Exercise aim: Quote the listing below in its entirety.

=-=-=

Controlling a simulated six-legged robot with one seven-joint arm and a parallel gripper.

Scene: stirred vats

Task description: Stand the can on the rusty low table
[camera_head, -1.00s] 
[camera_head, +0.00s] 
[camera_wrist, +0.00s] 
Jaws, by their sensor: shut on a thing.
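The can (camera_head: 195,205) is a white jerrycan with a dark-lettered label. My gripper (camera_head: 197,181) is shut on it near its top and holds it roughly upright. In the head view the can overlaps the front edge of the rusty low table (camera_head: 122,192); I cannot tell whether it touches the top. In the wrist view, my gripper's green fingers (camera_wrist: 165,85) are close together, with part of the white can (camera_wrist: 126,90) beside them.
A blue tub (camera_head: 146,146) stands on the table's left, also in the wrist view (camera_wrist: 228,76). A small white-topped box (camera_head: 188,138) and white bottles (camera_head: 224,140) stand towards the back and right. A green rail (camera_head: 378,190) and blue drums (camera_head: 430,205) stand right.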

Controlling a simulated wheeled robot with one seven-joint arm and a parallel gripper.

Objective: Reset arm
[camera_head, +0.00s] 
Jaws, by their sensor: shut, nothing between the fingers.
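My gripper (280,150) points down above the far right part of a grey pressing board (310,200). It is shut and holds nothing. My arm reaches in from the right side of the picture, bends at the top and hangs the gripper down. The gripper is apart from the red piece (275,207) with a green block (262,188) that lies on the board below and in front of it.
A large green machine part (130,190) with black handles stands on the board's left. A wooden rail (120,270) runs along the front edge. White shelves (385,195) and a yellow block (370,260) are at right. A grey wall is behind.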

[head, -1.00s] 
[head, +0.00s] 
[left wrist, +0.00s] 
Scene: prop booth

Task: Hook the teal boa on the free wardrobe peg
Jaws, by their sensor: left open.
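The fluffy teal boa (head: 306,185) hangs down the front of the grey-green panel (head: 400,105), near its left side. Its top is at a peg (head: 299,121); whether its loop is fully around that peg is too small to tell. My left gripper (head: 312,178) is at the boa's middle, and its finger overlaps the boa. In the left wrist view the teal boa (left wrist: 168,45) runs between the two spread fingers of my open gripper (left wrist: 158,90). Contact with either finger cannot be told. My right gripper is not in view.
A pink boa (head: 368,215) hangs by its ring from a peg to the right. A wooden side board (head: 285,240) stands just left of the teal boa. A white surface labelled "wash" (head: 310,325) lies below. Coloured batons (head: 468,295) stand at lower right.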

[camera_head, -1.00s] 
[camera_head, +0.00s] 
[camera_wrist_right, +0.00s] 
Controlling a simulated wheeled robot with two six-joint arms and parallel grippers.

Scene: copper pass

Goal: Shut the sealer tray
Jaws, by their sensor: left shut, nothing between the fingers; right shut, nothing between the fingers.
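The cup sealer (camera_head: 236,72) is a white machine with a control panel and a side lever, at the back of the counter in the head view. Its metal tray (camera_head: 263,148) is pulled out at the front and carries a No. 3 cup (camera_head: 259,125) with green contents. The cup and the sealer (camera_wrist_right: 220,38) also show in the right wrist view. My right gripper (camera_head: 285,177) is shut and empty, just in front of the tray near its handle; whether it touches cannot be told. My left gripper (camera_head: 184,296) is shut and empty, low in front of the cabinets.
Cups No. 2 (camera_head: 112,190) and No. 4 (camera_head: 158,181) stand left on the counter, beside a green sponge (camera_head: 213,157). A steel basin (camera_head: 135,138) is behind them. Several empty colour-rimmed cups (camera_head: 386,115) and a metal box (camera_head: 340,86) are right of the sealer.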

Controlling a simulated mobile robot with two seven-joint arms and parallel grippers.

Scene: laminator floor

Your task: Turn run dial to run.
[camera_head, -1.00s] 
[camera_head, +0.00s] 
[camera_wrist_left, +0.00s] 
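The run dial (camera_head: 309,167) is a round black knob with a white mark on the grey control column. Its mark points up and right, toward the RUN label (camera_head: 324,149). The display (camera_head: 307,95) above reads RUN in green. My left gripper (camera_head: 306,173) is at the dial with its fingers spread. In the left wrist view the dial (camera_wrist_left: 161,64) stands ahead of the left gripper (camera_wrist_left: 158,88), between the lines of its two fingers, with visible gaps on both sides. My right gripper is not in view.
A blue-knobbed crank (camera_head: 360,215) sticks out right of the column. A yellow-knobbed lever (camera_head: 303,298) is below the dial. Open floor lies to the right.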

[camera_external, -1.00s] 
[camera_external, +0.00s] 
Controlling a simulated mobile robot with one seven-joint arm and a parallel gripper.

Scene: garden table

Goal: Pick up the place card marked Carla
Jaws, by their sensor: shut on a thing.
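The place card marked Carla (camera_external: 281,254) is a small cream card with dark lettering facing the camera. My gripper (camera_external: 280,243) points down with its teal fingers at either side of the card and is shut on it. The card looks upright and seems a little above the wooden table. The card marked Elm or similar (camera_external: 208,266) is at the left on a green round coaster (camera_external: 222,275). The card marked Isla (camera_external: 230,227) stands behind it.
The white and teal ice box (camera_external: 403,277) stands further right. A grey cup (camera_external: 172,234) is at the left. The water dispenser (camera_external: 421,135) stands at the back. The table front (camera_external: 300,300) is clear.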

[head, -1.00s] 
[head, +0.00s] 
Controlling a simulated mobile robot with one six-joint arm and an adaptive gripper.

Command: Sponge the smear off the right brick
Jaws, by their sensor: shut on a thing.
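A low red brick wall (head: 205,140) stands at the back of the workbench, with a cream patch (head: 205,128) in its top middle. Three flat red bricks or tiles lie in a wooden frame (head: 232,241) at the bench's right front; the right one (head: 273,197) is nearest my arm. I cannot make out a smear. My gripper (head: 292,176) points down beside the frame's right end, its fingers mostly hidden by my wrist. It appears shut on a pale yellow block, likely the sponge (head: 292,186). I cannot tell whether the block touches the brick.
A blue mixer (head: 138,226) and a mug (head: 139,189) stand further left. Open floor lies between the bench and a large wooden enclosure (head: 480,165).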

=-=-=

Output of the task:
Controlling a simulated six-legged robot with one seven-joint arm and a parallel gripper.

Scene: stirred vats

Task description: Stand the can on the rusty low table
[camera_head, -1.00s] 
[camera_head, +0.00s] 
[camera_wrist, +0.00s] 
Jaws, by their sensor: shut on a thing.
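The can (camera_head: 195,205) is a white jerrycan with a dark-lettered label. My gripper (camera_head: 197,181) is shut on it near its top and holds it roughly upright. In the head view the can overlaps the front edge of the rusty low table (camera_head: 122,192); I cannot tell whether it touches the top. In the wrist view, my gripper's green fingers (camera_wrist: 165,85) are close together, with part of the white can (camera_wrist: 126,90) beside them.
A blue tub (camera_head: 146,146) stands on the table's left, also in the wrist view (camera_wrist: 228,76). A small white-topped box (camera_head: 188,138) and white bottles (camera_head: 224,140) stand towards the back and right. A green rail (camera_head: 378,190) and blue drums (camera_head: 430,205) stand right.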

Controlling a simulated wheeled robot with one seven-joint arm and a parallel gripper.

Objective: Reset arm
[camera_head, +0.00s] 
Jaws, by their sensor: shut, nothing between the fingers.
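My gripper (280,150) points down above the far right part of a grey pressing board (310,200). It is shut and holds nothing. My arm reaches in from the right side of the picture, bends at the top and hangs the gripper down. The gripper is apart from the red piece (275,207) with a green block (262,188) that lies on the board below and in front of it.
A large green machine part (130,190) with black handles stands on the board's left. A wooden rail (120,270) runs along the front edge. White shelves (385,195) and a yellow block (370,260) are at right. A grey wall is behind.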

[head, -1.00s] 
[head, +0.00s] 
[left wrist, +0.00s] 
Scene: prop booth

Task: Hook the teal boa on the free wardrobe peg
Jaws, by their sensor: left open.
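The fluffy teal boa (head: 306,185) hangs down the front of the grey-green panel (head: 400,105), near its left side. Its top is at a peg (head: 299,121); whether its loop is fully around that peg is too small to tell. My left gripper (head: 312,178) is at the boa's middle, and its finger overlaps the boa. In the left wrist view the teal boa (left wrist: 168,45) runs between the two spread fingers of my open gripper (left wrist: 158,90). Contact with either finger cannot be told. My right gripper is not in view.
A pink boa (head: 368,215) hangs by its ring from a peg to the right. A wooden side board (head: 285,240) stands just left of the teal boa. A white surface labelled "wash" (head: 310,325) lies below. Coloured batons (head: 468,295) stand at lower right.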

[camera_head, -1.00s] 
[camera_head, +0.00s] 
[camera_wrist_right, +0.00s] 
Controlling a simulated wheeled robot with two six-joint arms and parallel grippers.

Scene: copper pass

Goal: Shut the sealer tray
Jaws, by their sensor: left shut, nothing between the fingers; right shut, nothing between the fingers.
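The cup sealer (camera_head: 236,72) is a white machine with a control panel and a side lever, at the back of the counter in the head view. Its metal tray (camera_head: 263,148) is pulled out at the front and carries a No. 3 cup (camera_head: 259,125) with green contents. The cup and the sealer (camera_wrist_right: 220,38) also show in the right wrist view. My right gripper (camera_head: 285,177) is shut and empty, just in front of the tray near its handle; whether it touches cannot be told. My left gripper (camera_head: 184,296) is shut and empty, low in front of the cabinets.
Cups No. 2 (camera_head: 112,190) and No. 4 (camera_head: 158,181) stand left on the counter, beside a green sponge (camera_head: 213,157). A steel basin (camera_head: 135,138) is behind them. Several empty colour-rimmed cups (camera_head: 386,115) and a metal box (camera_head: 340,86) are right of the sealer.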

Controlling a simulated mobile robot with two seven-joint arms and parallel grippers.

Scene: laminator floor

Your task: Turn run dial to run.
[camera_head, -1.00s] 
[camera_head, +0.00s] 
[camera_wrist_left, +0.00s] 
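The run dial (camera_head: 309,167) is a round black knob with a white mark on the grey control column. Its mark points up and right, toward the RUN label (camera_head: 324,149). The display (camera_head: 307,95) above reads RUN in green. My left gripper (camera_head: 306,173) is at the dial with its fingers spread. In the left wrist view the dial (camera_wrist_left: 161,64) stands ahead of the left gripper (camera_wrist_left: 158,88), between the lines of its two fingers, with visible gaps on both sides. My right gripper is not in view.
A blue-knobbed crank (camera_head: 360,215) sticks out right of the column. A yellow-knobbed lever (camera_head: 303,298) is below the dial. Open floor lies to the right.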

[camera_external, -1.00s] 
[camera_external, +0.00s] 
Controlling a simulated mobile robot with one seven-joint arm and a parallel gripper.

Scene: garden table

Goal: Pick up the place card marked Carla
Jaws, by their sensor: shut on a thing.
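The place card marked Carla (camera_external: 281,254) is a small cream card with dark lettering facing the camera. My gripper (camera_external: 280,243) points down with its teal fingers at either side of the card and is shut on it. The card looks upright and seems a little above the wooden table. The card marked Elm or similar (camera_external: 208,266) is at the left on a green round coaster (camera_external: 222,275). The card marked Isla (camera_external: 230,227) stands behind it.
The white and teal ice box (camera_external: 403,277) stands further right. A grey cup (camera_external: 172,234) is at the left. The water dispenser (camera_external: 421,135) stands at the back. The table front (camera_external: 300,300) is clear.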

[head, -1.00s] 
[head, +0.00s] 
Controlling a simulated mobile robot with one six-joint arm and an adaptive gripper.

Command: Sponge the smear off the right brick
Jaws, by their sensor: shut on a thing.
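A low red brick wall (head: 205,140) stands at the back of the workbench, with a cream patch (head: 205,128) in its top middle. Three flat red bricks or tiles lie in a wooden frame (head: 232,241) at the bench's right front; the right one (head: 273,197) is nearest my arm. I cannot make out a smear. My gripper (head: 292,176) points down beside the frame's right end, its fingers mostly hidden by my wrist. It appears shut on a pale yellow block, likely the sponge (head: 292,186). I cannot tell whether the block touches the brick.
A blue mixer (head: 138,226) and a mug (head: 139,189) stand further left. Open floor lies between the bench and a large wooden enclosure (head: 480,165).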

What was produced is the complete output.